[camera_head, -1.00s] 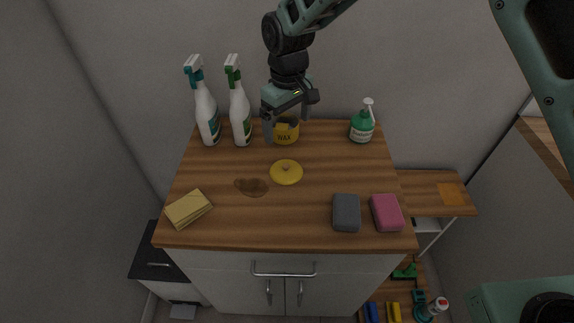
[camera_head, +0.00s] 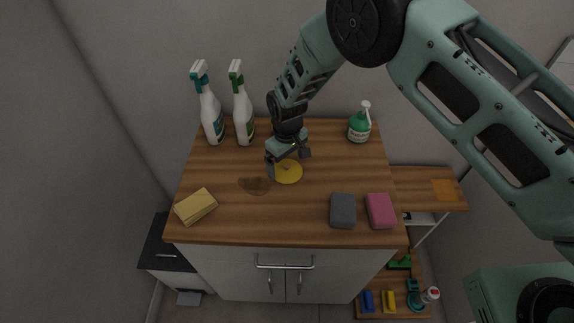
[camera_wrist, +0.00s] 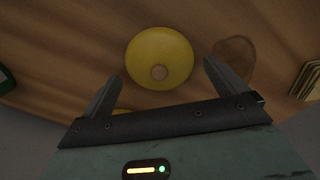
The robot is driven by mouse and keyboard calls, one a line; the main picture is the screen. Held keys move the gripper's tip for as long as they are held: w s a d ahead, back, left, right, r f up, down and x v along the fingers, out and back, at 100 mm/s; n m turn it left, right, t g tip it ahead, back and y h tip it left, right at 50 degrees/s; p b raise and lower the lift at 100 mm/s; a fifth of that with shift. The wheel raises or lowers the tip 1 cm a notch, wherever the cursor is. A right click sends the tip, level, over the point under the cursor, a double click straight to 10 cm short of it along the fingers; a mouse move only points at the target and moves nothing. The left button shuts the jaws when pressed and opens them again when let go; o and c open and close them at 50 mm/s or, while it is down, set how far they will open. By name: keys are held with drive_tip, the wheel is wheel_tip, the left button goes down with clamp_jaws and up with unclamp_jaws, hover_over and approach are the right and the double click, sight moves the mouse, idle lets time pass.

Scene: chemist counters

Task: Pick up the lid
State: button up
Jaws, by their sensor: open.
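The lid is a round yellow disc (camera_head: 289,174) with a small tan knob at its centre, lying flat on the wooden counter top. In the wrist view the lid (camera_wrist: 160,57) lies just beyond my fingertips, its knob roughly between them. My gripper (camera_head: 286,163) is open and empty, over the lid's back edge in the head view; its fingers (camera_wrist: 163,78) stand apart in the wrist view. The gap in height cannot be judged well. The yellow wax tin is hidden behind my gripper in the head view; a yellow sliver (camera_wrist: 121,112) shows by my gripper in the wrist view.
A brown stain (camera_head: 254,186) lies left of the lid. Two spray bottles (camera_head: 211,112) (camera_head: 243,115) stand at back left, a green pump bottle (camera_head: 359,125) at back right. Yellow cloths (camera_head: 195,206) lie front left; grey (camera_head: 342,210) and pink (camera_head: 380,211) sponges front right.

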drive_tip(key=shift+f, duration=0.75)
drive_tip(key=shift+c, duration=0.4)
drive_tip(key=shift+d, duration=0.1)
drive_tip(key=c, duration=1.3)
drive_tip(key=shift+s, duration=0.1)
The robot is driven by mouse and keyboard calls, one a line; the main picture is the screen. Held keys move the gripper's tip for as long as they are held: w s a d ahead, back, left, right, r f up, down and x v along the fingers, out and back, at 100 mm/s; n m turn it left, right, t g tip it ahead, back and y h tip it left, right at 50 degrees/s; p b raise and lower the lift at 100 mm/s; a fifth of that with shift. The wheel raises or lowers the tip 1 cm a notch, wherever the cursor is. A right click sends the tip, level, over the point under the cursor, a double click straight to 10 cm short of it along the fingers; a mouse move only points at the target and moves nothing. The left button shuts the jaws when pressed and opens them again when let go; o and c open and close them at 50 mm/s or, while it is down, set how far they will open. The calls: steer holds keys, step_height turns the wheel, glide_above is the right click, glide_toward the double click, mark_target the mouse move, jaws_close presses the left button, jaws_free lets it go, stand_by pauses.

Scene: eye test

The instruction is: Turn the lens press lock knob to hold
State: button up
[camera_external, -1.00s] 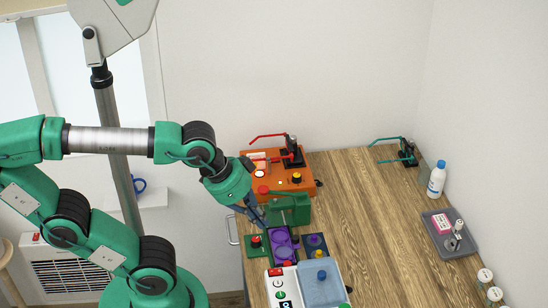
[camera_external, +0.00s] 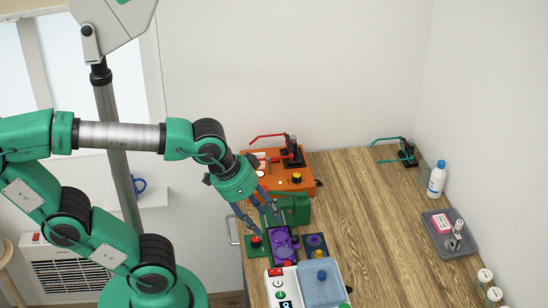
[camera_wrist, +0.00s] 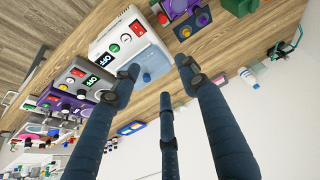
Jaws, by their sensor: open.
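No readable label marks the lens press or its lock knob, so I cannot tell which knob it is. A green block fixture (camera_external: 294,207) stands beside a purple plate with round discs (camera_external: 281,252). A red-topped knob (camera_external: 256,240) is on a green base left of the plate; a yellow-topped knob (camera_external: 315,239) is on a dark blue base to its right. An orange box (camera_external: 262,183) behind carries a black-and-yellow knob (camera_external: 297,178) and a red lever. My gripper (camera_external: 266,219) is open and empty, pointing down over the green and purple fixtures; it also shows in the wrist view (camera_wrist: 159,68).
A white device (camera_external: 282,288) with a blue-grey lid (camera_external: 320,285) stands at the front. A teal-lever device (camera_external: 405,152), a bottle (camera_external: 437,179) and a grey tray (camera_external: 438,240) line the right side. The wooden table between (camera_external: 370,215) is clear.

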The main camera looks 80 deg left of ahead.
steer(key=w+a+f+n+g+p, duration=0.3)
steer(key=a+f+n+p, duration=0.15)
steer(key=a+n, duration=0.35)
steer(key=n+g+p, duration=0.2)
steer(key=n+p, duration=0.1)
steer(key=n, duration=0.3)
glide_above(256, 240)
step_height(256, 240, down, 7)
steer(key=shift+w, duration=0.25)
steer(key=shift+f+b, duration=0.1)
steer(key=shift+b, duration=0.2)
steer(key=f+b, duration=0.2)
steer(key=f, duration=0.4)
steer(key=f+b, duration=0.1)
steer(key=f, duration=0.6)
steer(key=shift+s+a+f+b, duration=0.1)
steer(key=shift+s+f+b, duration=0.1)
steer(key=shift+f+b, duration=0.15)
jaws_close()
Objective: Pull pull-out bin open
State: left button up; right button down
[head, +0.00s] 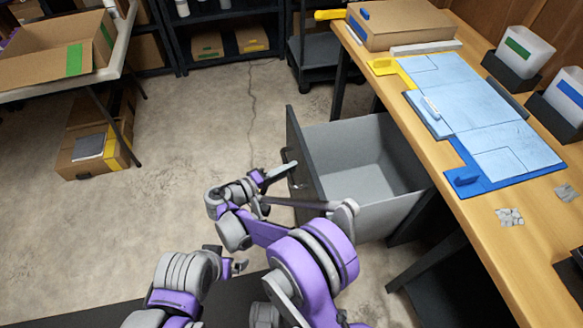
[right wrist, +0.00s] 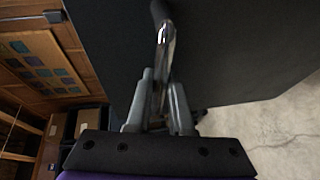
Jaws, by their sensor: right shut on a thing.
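The pull-out bin (head: 365,150) is a grey open-topped drawer with a dark front panel. It stands out from under the wooden workbench, and its inside looks empty. My right gripper (head: 280,174) is at the outer face of the front panel. In the right wrist view, my right gripper (right wrist: 163,105) is shut on the shiny bar handle (right wrist: 165,45) of the dark front panel (right wrist: 230,50). My left gripper (head: 236,266) is low in the head view, apart from the bin; its fingers are too small and partly hidden to read.
The workbench (head: 480,225) holds a blue mat (head: 465,110), a cardboard box (head: 400,22) and bins at the right. A table with an open carton (head: 55,48) stands at the left. The concrete floor (head: 200,130) left of the bin is clear.

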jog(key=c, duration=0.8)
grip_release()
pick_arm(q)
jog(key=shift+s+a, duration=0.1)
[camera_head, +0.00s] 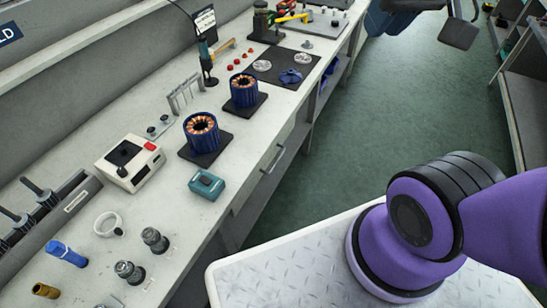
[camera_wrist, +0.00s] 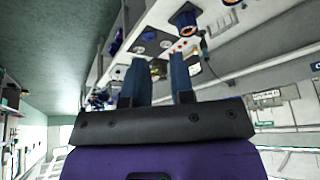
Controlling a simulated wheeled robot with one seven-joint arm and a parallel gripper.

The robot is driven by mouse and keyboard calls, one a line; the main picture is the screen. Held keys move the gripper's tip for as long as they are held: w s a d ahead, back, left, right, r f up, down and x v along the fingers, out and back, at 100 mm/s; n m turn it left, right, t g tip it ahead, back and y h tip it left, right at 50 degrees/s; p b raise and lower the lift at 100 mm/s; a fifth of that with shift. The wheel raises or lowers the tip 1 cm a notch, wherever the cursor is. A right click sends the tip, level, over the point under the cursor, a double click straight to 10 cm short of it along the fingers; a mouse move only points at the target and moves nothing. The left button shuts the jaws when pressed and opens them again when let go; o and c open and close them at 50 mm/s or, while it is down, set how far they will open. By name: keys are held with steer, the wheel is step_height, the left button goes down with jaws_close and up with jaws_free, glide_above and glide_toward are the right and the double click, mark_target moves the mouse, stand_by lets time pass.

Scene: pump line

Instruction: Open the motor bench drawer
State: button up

*GIVEN PROBLEM*. Pick out every line above that holds the word "Scene" and copy it.

*WRITTEN SOLUTION*.
Scene: chemist counters
Scene: eye test
Scene: pump line

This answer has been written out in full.